The calf muscles mirror the forearm muscles in an interesting sort of reverse-symmetry... if that makes any sense. The bulky muscles sit high on the back of the leg and tendons run down toward the ankle, all the way to the toes. The shin itself is mostly flat and bony, but there are muscles that run along the outer edge of the shin bone. I've added some extra bulk to the lower legs. It's a bit cartoony, but I think it works for this character.
With all the muscles in place, we can go in and detail this sucker in any way we please. I decided to go with my thin line-drawing style. I kept the upper body very defined, but blurred out the lower body muscles a bit so that not every muscle looks as if it's being flexed at the same time. What's that? He had three claws on one hand and four fingers on the other?? Of course he does. He's a mutant, alien-thing, after all. Hmph!

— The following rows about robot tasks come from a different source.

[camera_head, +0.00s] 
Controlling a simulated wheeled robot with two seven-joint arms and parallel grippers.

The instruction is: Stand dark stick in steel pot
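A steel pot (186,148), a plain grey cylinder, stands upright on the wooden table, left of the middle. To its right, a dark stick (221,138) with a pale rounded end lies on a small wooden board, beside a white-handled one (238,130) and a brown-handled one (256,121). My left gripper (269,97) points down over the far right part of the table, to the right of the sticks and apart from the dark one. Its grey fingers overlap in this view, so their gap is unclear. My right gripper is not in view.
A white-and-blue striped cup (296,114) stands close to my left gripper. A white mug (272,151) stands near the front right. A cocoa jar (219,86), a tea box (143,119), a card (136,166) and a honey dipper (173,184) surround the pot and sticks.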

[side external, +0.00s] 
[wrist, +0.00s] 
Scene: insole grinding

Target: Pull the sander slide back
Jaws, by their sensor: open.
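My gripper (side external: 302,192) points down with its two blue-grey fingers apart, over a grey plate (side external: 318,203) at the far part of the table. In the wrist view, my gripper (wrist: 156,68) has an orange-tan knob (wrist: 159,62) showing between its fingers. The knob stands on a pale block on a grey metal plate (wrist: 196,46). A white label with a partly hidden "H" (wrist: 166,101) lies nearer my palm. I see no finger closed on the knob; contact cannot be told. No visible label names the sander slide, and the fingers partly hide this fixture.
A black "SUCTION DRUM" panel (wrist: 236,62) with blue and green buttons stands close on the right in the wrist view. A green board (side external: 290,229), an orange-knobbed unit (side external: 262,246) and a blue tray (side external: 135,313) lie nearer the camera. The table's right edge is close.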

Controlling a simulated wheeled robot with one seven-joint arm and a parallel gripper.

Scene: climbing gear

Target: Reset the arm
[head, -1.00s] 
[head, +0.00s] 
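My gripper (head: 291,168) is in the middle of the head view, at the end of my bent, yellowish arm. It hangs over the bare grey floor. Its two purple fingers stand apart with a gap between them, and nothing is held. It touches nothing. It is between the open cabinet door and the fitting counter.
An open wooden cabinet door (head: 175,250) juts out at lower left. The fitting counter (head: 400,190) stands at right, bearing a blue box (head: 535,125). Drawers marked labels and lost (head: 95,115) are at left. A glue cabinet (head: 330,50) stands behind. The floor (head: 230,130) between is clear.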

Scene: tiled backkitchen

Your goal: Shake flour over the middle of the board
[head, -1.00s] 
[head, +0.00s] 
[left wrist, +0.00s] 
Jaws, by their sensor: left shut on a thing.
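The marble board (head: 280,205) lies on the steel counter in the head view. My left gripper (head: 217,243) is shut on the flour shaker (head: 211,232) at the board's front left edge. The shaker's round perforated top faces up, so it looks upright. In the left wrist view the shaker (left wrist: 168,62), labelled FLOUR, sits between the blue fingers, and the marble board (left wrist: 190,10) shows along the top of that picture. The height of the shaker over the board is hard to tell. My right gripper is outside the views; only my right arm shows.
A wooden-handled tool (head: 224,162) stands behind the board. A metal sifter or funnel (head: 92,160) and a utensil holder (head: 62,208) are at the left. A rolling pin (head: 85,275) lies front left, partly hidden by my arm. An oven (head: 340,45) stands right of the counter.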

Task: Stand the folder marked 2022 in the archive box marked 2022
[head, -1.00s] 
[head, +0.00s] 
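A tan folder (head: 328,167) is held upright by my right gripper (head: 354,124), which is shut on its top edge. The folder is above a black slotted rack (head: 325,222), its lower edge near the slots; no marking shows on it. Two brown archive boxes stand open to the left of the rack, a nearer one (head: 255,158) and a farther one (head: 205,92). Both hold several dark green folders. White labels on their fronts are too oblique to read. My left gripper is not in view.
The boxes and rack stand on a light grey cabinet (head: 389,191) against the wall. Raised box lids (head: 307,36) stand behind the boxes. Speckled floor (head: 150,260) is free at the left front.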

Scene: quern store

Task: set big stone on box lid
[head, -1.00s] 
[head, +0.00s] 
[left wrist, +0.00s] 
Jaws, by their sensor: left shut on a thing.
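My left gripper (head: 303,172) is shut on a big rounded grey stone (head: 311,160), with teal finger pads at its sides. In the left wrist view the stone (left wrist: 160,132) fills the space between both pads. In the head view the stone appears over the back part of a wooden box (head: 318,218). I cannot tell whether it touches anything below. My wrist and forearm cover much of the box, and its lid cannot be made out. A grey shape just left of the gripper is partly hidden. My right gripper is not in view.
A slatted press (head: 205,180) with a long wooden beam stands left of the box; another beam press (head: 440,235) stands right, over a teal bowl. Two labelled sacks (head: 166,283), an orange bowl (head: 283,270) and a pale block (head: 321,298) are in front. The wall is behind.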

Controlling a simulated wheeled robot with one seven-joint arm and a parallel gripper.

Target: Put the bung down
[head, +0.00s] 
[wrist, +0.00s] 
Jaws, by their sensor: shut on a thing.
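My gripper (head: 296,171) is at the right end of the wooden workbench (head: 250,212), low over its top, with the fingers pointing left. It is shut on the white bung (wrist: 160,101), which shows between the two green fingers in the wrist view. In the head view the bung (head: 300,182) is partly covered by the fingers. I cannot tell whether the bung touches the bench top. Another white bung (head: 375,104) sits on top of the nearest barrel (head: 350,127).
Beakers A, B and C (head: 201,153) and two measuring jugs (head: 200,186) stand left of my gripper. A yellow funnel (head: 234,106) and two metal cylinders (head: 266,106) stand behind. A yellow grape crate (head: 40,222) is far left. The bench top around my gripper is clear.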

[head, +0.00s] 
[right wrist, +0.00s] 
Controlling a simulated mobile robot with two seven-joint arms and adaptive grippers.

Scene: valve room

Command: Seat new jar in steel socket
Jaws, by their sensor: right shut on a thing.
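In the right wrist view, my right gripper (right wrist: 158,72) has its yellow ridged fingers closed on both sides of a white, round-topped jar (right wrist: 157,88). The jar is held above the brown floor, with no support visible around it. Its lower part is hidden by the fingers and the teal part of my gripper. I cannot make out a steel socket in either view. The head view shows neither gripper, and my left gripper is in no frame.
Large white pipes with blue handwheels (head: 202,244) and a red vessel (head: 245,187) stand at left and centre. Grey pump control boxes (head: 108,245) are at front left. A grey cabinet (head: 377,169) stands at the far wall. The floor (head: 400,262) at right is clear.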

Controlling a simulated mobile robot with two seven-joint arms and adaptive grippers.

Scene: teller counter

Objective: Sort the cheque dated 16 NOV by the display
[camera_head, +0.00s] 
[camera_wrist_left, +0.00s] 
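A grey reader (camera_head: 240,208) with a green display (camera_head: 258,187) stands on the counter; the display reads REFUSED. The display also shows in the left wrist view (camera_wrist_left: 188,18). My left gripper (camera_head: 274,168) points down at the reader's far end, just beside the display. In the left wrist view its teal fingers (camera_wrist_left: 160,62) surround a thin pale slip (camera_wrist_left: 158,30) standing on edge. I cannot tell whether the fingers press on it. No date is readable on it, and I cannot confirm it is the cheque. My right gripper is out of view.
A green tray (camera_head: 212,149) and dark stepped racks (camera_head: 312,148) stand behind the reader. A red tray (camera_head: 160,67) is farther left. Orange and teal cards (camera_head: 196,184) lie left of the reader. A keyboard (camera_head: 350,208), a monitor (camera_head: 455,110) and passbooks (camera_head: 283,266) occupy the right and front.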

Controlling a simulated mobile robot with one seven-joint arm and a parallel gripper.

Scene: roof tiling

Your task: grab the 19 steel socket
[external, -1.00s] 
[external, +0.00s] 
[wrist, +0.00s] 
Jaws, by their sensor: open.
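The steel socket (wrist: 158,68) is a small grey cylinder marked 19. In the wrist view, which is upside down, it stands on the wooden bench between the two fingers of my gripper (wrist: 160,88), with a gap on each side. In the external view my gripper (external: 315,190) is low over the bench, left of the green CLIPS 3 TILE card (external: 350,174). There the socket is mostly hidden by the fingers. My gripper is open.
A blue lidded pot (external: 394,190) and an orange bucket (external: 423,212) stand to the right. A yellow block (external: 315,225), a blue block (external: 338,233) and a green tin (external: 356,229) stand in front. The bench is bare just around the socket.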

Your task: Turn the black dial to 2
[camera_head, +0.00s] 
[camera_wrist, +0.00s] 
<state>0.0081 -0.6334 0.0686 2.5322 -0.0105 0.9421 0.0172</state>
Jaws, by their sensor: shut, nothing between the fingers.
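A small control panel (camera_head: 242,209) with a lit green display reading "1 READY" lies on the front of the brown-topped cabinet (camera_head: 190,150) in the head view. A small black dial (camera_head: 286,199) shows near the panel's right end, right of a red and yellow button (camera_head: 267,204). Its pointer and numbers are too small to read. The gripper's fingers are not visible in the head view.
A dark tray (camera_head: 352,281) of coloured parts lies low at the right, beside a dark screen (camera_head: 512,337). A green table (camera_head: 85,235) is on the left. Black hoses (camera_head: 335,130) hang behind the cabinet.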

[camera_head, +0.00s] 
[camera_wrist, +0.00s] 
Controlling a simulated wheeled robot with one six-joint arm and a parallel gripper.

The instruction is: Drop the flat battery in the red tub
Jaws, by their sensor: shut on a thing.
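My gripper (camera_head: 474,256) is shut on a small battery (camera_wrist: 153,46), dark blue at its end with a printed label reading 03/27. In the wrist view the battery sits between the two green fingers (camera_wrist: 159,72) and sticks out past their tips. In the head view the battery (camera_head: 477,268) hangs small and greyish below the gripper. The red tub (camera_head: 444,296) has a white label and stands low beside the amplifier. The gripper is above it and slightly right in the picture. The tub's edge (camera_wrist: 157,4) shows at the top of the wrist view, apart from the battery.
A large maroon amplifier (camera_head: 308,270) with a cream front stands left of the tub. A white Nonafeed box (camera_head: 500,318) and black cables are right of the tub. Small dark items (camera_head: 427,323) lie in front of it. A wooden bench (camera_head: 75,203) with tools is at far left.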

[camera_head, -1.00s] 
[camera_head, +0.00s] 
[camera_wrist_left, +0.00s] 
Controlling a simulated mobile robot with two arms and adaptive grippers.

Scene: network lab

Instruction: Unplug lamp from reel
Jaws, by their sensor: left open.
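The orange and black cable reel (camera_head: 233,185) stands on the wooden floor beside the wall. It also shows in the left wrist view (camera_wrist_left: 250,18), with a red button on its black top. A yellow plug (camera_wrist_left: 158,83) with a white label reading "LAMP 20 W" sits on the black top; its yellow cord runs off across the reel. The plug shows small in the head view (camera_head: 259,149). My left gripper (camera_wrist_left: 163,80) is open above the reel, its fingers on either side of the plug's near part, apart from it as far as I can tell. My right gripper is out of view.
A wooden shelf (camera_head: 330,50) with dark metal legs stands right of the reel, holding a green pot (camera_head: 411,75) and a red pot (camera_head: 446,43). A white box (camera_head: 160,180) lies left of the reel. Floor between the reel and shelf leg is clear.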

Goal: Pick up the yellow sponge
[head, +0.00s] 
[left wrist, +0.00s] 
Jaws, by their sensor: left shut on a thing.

I think the coloring step is pretty important when it comes to illustrating a character that's muscular and mostly unclothed. Unless you're adding heavy shadows to define the muscle shapes, a black outline isn't always clear to the viewer. That's why it's important to break up your lines when possible, and to add extra definition with color. It can be ink wash, dyes, art markers, digital color, or even pencil shading on top of inked line art. There are tons of things you can do, and it's worth the extra effort. If you're afraid of messing up your original drawing with color, make a photocopy and use cardstock if possible. Most printing places carry that. Anyway, I hope this tutorial has helped you start to grasp some of what goes into drawing the muscular human figure. Like I said, there's a lot more work and studying required to do it properly. I'm still studying, and I may never be finished studying the human figure. There's always something new to learn. Just keep wondering, keep looking, and keep drawing. Thanks for viewing!